→ **GIVEN REQUEST**
Locate the line that contains "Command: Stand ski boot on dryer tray" in the entries below, then repeat it and every following line through the line that contains "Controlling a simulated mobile", exactly, and no others.

◇ ◇ ◇ ◇

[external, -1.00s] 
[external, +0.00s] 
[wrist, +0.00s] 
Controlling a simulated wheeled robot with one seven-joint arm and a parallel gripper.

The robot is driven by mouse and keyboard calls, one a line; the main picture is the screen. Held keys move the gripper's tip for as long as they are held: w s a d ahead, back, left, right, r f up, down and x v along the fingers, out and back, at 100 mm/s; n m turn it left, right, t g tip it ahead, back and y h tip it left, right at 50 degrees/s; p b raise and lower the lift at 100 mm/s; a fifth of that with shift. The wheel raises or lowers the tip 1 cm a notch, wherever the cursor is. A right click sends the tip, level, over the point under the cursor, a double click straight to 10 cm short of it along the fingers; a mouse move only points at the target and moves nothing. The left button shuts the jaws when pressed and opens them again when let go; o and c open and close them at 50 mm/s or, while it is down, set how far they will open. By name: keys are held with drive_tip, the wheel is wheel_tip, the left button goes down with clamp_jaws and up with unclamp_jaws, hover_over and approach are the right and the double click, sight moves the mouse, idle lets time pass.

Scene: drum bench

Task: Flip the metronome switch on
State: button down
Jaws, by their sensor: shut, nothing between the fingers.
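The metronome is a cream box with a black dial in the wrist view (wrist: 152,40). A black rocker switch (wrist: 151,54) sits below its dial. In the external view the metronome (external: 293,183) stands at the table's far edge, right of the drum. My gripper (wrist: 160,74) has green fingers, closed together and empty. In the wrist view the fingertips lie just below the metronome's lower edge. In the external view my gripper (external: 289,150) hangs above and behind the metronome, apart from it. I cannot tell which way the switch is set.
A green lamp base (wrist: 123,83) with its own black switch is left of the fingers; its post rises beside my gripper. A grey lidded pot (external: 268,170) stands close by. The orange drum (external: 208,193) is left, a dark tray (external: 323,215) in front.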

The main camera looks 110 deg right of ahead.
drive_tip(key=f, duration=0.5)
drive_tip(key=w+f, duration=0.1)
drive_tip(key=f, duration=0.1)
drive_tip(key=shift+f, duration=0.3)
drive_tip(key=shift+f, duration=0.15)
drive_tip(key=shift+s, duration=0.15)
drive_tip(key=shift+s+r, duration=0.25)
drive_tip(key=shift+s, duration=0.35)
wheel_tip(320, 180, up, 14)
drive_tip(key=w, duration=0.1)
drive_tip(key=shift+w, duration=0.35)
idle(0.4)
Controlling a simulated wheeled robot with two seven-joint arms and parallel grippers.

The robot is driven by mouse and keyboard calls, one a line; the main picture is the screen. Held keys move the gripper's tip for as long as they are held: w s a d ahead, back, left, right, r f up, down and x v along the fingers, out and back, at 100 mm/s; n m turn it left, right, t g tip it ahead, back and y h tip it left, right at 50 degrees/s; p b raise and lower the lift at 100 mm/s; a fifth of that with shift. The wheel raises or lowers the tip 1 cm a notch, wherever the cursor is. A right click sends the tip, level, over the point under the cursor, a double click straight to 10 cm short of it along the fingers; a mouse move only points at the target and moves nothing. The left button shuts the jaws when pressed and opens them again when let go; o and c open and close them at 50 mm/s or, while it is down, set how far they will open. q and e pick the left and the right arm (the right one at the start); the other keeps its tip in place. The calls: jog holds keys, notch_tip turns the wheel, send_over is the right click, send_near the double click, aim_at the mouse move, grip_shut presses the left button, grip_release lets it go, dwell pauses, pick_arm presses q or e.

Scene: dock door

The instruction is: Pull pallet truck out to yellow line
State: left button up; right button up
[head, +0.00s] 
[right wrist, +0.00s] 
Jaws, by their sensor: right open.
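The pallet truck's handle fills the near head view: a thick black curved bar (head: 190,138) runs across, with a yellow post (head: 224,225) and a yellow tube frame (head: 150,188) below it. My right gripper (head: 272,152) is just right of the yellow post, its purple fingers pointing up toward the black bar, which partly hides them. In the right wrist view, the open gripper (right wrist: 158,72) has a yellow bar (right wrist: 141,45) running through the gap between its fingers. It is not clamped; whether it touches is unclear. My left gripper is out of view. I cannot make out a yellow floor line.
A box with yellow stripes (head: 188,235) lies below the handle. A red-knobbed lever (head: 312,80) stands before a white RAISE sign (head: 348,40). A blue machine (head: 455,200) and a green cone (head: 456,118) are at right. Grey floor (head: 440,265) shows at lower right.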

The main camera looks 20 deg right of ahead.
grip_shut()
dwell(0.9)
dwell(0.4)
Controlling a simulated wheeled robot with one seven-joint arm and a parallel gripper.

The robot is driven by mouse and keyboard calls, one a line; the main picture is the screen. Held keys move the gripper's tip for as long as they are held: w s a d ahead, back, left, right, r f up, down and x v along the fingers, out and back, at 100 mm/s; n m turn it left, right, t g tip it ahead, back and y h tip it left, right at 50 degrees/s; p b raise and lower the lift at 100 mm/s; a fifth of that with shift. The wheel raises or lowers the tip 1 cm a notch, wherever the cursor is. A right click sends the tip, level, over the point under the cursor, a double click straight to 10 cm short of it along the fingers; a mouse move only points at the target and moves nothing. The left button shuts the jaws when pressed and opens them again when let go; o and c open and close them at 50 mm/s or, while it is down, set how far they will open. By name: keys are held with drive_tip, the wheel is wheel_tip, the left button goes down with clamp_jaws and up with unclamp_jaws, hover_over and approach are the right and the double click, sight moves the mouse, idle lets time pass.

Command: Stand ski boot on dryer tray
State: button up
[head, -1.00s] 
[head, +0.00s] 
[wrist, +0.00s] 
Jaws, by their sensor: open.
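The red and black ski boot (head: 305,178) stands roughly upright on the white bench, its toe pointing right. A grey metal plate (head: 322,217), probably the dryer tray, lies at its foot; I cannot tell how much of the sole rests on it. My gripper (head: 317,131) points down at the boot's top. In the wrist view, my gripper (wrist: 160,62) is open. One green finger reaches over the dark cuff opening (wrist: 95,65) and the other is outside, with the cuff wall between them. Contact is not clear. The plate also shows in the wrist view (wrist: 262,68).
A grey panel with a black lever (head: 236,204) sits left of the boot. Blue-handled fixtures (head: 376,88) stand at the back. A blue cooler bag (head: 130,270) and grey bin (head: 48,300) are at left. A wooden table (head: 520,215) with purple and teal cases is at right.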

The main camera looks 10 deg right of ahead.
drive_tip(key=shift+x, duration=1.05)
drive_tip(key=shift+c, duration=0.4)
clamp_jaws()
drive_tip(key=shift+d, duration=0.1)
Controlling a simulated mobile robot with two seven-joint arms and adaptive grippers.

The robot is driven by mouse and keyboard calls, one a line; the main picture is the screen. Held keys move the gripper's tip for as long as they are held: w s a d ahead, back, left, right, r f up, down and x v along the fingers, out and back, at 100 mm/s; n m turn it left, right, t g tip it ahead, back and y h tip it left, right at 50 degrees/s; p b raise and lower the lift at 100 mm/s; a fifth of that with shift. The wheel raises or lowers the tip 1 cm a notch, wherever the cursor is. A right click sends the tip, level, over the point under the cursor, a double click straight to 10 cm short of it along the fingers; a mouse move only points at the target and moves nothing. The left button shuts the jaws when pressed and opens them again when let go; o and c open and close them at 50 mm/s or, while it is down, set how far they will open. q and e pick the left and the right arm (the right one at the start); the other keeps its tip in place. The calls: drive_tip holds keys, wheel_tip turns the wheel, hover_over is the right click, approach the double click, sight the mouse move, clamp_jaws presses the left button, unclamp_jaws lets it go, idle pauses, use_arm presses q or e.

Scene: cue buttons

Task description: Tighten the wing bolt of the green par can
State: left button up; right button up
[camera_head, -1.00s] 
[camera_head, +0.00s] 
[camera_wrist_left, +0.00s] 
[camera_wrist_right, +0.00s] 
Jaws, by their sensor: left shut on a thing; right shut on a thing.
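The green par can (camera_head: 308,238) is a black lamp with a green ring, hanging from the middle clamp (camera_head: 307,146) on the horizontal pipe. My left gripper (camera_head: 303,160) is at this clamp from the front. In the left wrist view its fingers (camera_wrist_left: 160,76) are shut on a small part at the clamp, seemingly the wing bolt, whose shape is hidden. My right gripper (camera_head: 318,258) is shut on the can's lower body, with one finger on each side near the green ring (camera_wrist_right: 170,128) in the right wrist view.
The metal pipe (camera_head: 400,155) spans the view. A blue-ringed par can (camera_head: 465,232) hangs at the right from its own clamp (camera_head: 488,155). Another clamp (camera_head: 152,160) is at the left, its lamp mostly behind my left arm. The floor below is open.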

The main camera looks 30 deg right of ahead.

◇ ◇ ◇ ◇

→ **THE RESPONSE**
Command: Stand ski boot on dryer tray
State: button up
[head, -1.00s] 
[head, +0.00s] 
[wrist, +0.00s] 
Jaws, by their sensor: open.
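The red and black ski boot (head: 305,178) stands roughly upright on the white bench, its toe pointing right. A grey metal plate (head: 322,217), probably the dryer tray, lies at its foot; I cannot tell how much of the sole rests on it. My gripper (head: 317,131) points down at the boot's top. In the wrist view, my gripper (wrist: 160,62) is open. One green finger reaches over the dark cuff opening (wrist: 95,65) and the other is outside, with the cuff wall between them. Contact is not clear. The plate also shows in the wrist view (wrist: 262,68).
A grey panel with a black lever (head: 236,204) sits left of the boot. Blue-handled fixtures (head: 376,88) stand at the back. A blue cooler bag (head: 130,270) and grey bin (head: 48,300) are at left. A wooden table (head: 520,215) with purple and teal cases is at right.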

The main camera looks 10 deg right of ahead.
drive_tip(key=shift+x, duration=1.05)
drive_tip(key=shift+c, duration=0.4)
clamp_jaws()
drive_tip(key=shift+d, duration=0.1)
Controlling a simulated mobile robot with two seven-joint arms and adaptive grippers.

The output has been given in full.